## Supplied entries
== == ==
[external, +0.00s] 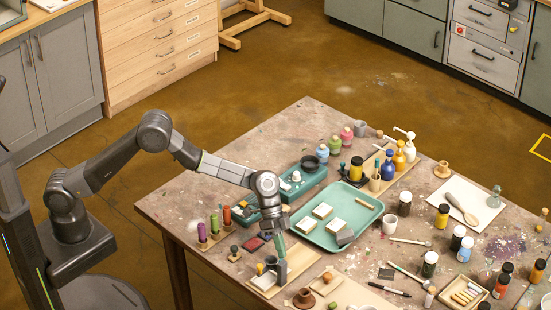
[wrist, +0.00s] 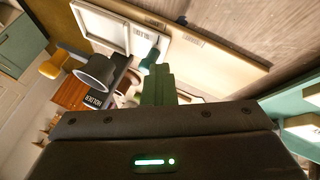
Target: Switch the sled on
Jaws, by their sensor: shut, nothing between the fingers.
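What looks like the sled is a small unit on a pale wooden board (external: 297,262) at the table's front edge. It has a white slab (external: 263,281) and a dark grey cylinder (external: 282,274). In the wrist view the cylinder (wrist: 97,70) sits on a black, lettered part (wrist: 118,82) beside the white framed slab (wrist: 103,28). My gripper (external: 280,244) points down just above the unit. In the wrist view its green fingers (wrist: 158,82) are together and empty. A small teal piece (wrist: 151,57) shows at their tips; I cannot tell whether they touch it. No switch is clearly visible.
A teal tray (external: 309,242) with pale blocks lies behind and right of my gripper. A teal box (external: 300,184) stands farther back. Upright handled tools (external: 214,224) stand to the left. Several jars (external: 429,264) and brushes crowd the right side.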

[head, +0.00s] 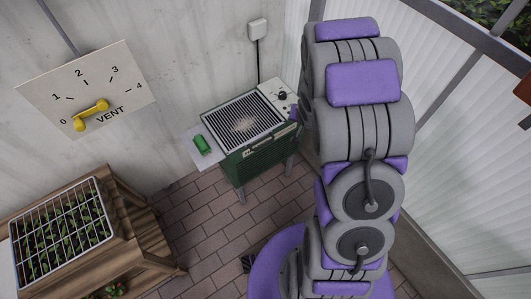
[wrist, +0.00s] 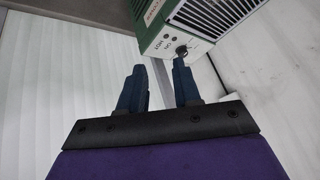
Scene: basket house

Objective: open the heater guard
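The heater (head: 243,158) is a green box on legs against the wall. Its guard (head: 240,122), a slatted dark grille in a pale frame, lies flat over the top. A light bar, maybe a handle, runs along the guard's front edge. In the wrist view, the guard (wrist: 212,14) is cut off at the top. The white control panel (wrist: 172,40) with its black knob (wrist: 181,50) shows near my right fingertip. My gripper (wrist: 159,68) has its two dark blue fingers apart, with nothing visibly held. In the head view my arm mostly hides it, at the heater's right.
A green object (head: 201,145) lies on a pale side shelf left of the heater. A wooden bench (head: 150,240) with a wire-covered plant tray (head: 62,228) stands at left. A vent dial (head: 88,88) with yellow handle is on the wall. Brick floor (head: 200,215) is clear between.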

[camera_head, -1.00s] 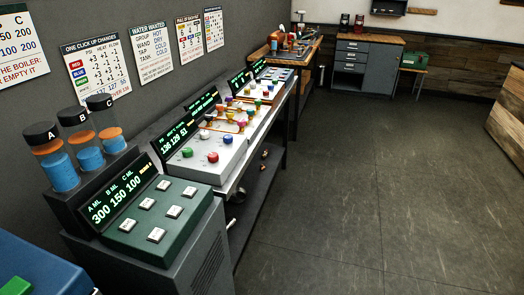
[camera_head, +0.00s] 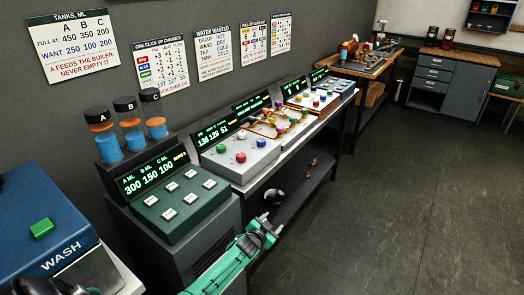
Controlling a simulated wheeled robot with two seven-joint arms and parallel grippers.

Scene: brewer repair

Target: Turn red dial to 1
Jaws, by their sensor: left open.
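The red dial (camera_head: 241,157) is a small round knob on the front of a white panel (camera_head: 247,170). A green dial (camera_head: 221,148) sits to its left, and a lit display (camera_head: 215,133) reading 136, 129 and 51 stands behind them. I cannot read the dial's setting. My left gripper (camera_head: 274,223) is at the end of a teal arm coming up from the bottom edge. It is open and empty, in front of and below the white panel, apart from the red dial.
A green panel (camera_head: 176,215) with several white buttons stands left of the white panel, with tanks A, B and C (camera_head: 128,115) behind it. More dial panels (camera_head: 304,95) run along the bench. A blue WASH machine (camera_head: 40,215) is at left. Open floor (camera_head: 380,200) lies right.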

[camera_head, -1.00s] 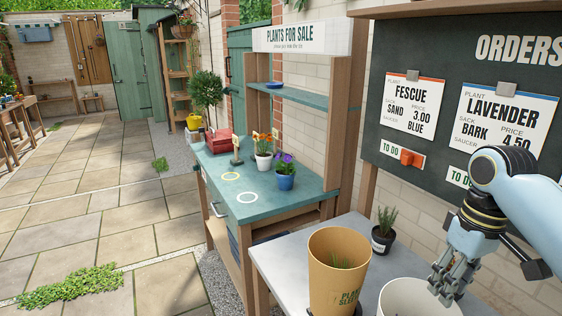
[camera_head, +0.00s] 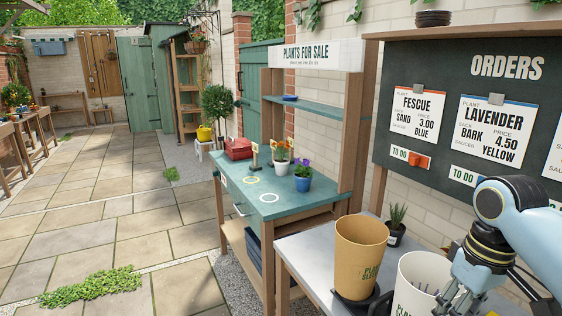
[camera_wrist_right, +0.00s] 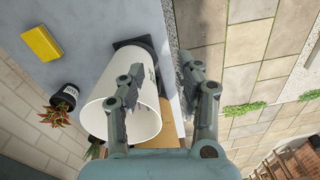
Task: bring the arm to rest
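My right arm (camera_head: 520,225) comes in from the right in the head view. Its gripper (camera_head: 447,300) hangs beside and over the right rim of a white container (camera_head: 418,295). In the right wrist view the gripper (camera_wrist_right: 160,72) has its fingers apart, with nothing seen clamped between them. One finger lies across the view of the white container (camera_wrist_right: 104,115), the other is clear of it. I cannot tell whether either touches it. My left gripper is not in view.
A tan plant sleeve container (camera_head: 359,250) stands left of the white one on the grey table (camera_head: 300,250). A dark potted plant (camera_head: 396,233) is behind. A yellow block (camera_wrist_right: 41,43) lies on the table. The orders board (camera_head: 450,85) rises behind my arm.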

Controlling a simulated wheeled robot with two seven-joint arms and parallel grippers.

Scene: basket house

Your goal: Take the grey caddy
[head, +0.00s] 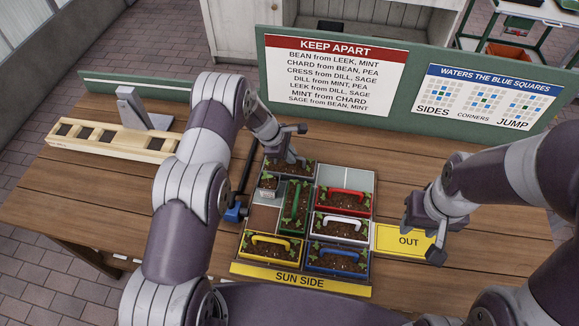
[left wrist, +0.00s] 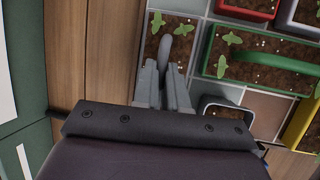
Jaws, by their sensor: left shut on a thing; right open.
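The grey caddy (head: 304,173) sits in the far left cell of the planter tray (head: 246,252), with soil and green seedlings in it. Its grey handle is partly hidden by my left gripper (head: 291,157). In the left wrist view my left gripper (left wrist: 164,90) is shut on the handle of the grey caddy (left wrist: 172,30), which still looks level with its neighbours. My right gripper (head: 428,232) is open and empty, over the yellow OUT plate (head: 385,238) at the tray's right.
Caddies with red (head: 346,200), white (head: 340,228), green (head: 296,205), yellow (head: 270,247) and blue (head: 337,261) handles stand close by in the tray. A small grey container (left wrist: 226,110) is nearby. A green sign board (head: 415,70) rises behind; a wooden rack (head: 110,142) stands left.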

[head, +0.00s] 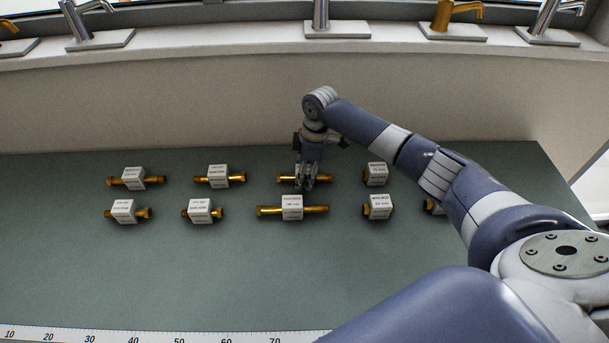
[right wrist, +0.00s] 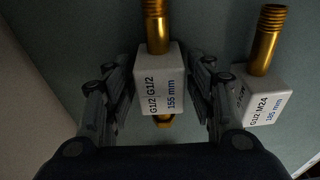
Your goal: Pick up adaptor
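Several adaptors, white labelled blocks with brass threaded ends, lie in two rows on the green-grey table. My right gripper (head: 306,186) points down over the middle adaptor of the back row (head: 325,178) and hides part of it. In the right wrist view, its fingers (right wrist: 165,66) stand open on either side of a white block marked G1/2 G1/2 155 mm (right wrist: 161,82), with a small gap on each side. A brass threaded end (right wrist: 158,25) sticks out of that block. My left gripper is not in view.
A longer adaptor (head: 292,207) lies just in front. Another block marked G1/2 M24 185 mm (right wrist: 262,95) is close beside the fingers in the right wrist view. More adaptors stand left (head: 219,176) and right (head: 378,206). The table front (head: 200,275) is clear up to a ruler (head: 110,334).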

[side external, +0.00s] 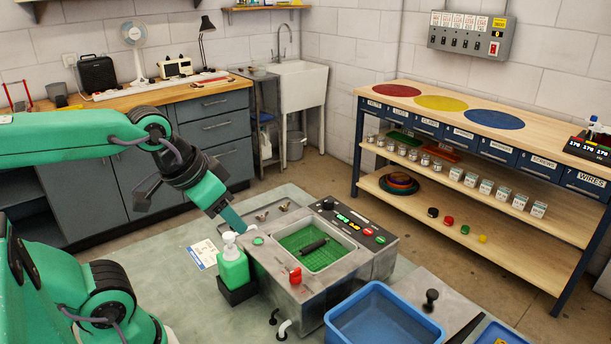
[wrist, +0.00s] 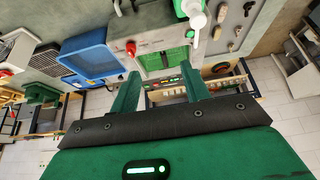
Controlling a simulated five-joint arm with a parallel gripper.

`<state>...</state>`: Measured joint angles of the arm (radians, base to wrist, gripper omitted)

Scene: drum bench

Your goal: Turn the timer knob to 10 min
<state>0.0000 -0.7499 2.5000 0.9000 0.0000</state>
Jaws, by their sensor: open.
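The drum machine (side external: 262,262) is a grey metal unit with a green mesh-lined basin (side external: 300,243) holding a dark rod-like object. A dark control panel (side external: 350,222) runs along its back edge, with lit green marks and coloured buttons. A round dark knob (side external: 328,203) sits at the panel's left end; it looks like the timer knob, but its setting is too small to read. My gripper (side external: 232,218) is above and left of the machine, apart from the panel. In the wrist view my gripper (wrist: 160,82) is open and empty, with the panel seen beyond its fingers.
A green soap bottle (side external: 232,268) stands close to my gripper at the machine's left. A red knob (side external: 295,275) projects from the machine's front. A blue tub (side external: 383,318) is at the front right. Small metal parts (side external: 272,212) lie behind the machine.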

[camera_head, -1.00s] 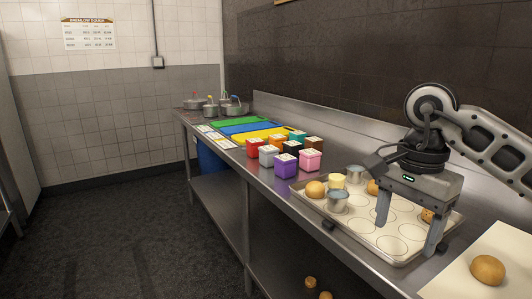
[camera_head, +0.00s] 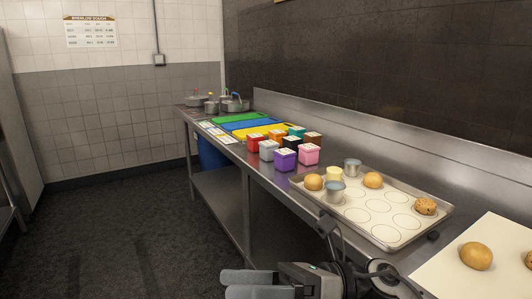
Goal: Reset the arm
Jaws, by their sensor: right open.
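My right gripper (camera_head: 226,284) is low at the bottom of the view, in front of the counter. Its two fingers point left, they are open, and nothing shows between them. Its arm comes in from the bottom right and is partly cut off by the frame edge. The gripper is apart from the tray and its contents. My left gripper is not in view.
The steel counter (camera_head: 335,238) carries a baking tray (camera_head: 440,220) with buns and metal cups. A pale sheet with a bun (camera_head: 476,255) lies at right. Colourful boxes (camera_head: 285,159), cutting boards and pans stand farther back. The floor (camera_head: 120,235) at left is clear.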

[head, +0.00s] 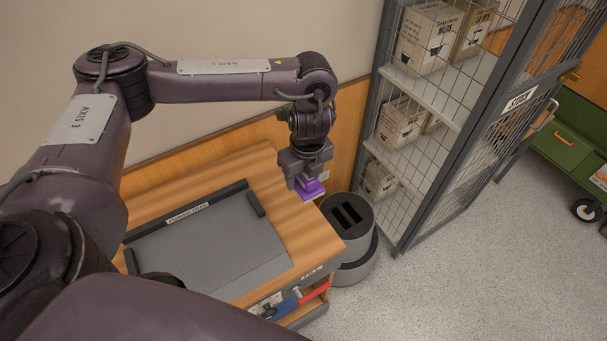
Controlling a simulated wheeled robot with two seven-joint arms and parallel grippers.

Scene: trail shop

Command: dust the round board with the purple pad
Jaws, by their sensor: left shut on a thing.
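My left gripper (304,178) points downward above the right end of the wooden counter (294,215). It is shut on the purple pad (313,190), which hangs beneath the fingers near the counter's back right corner. I cannot tell whether the pad touches the counter. I can make out no round board in this view. My right gripper is out of view.
A grey tray labelled power (210,250) lies on the counter. A round grey bin (352,213) with dark slots stands beside the counter. A mesh cage (440,120) holds boxes (425,38). A green cart (560,140) stands at right. Open floor (480,270) lies lower right.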

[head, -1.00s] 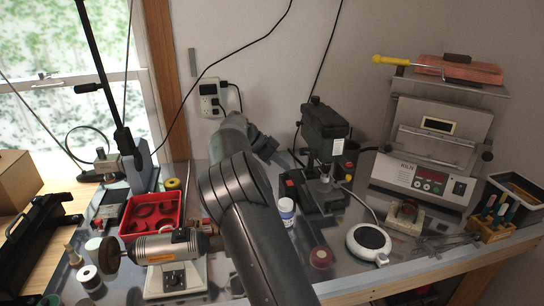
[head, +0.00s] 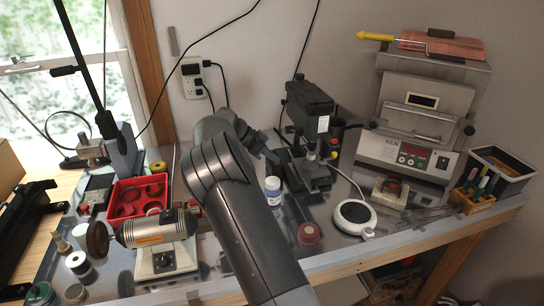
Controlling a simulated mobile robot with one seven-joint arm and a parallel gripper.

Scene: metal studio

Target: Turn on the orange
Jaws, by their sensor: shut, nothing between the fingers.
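The bench motor (head: 152,228) is a silver cylinder with an orange label on its side, on a pale base at the lower left of the head view. It carries a dark round wheel (head: 98,238) on its left end. A dark switch plate (head: 164,262) shows on the front of its base. I cannot tell whether it is running. My arm rises from the bottom centre and bends away behind its elbow. My gripper (head: 271,156) shows small and dark at the arm's far end, beside the drill press and apart from the motor. It looks shut and empty; its fingertips are hard to make out.
A red tray (head: 112,211) lies behind the motor. A drill press (head: 312,110), white bottle (head: 273,190), red-lidded jar (head: 309,235) and round white device (head: 355,215) stand right of my arm. The kiln (head: 412,140) is farther right. Small jars crowd the left front.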

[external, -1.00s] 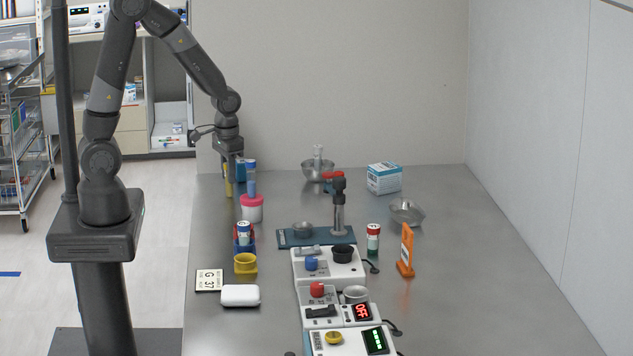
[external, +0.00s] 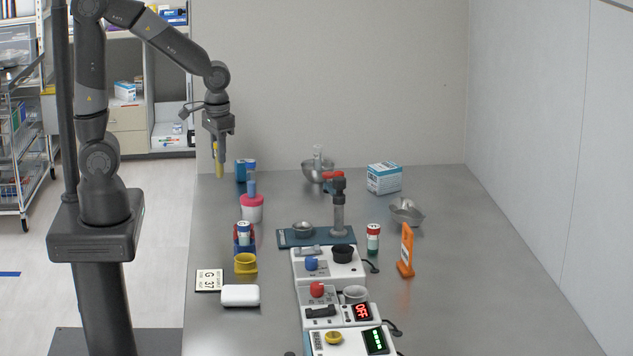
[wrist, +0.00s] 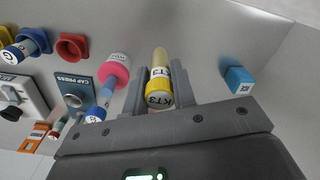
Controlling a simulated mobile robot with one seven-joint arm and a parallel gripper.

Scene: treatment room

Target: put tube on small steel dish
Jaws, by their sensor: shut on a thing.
== == ==
## Instructions for the task
From the records above, pull out every line containing the word "state".

## The result
`<state>...</state>`: Measured joint angles of the arm (radians, base to wrist, gripper omitted)
<state>0.0000 -0.7499 2.5000 0.9000 0.0000</state>

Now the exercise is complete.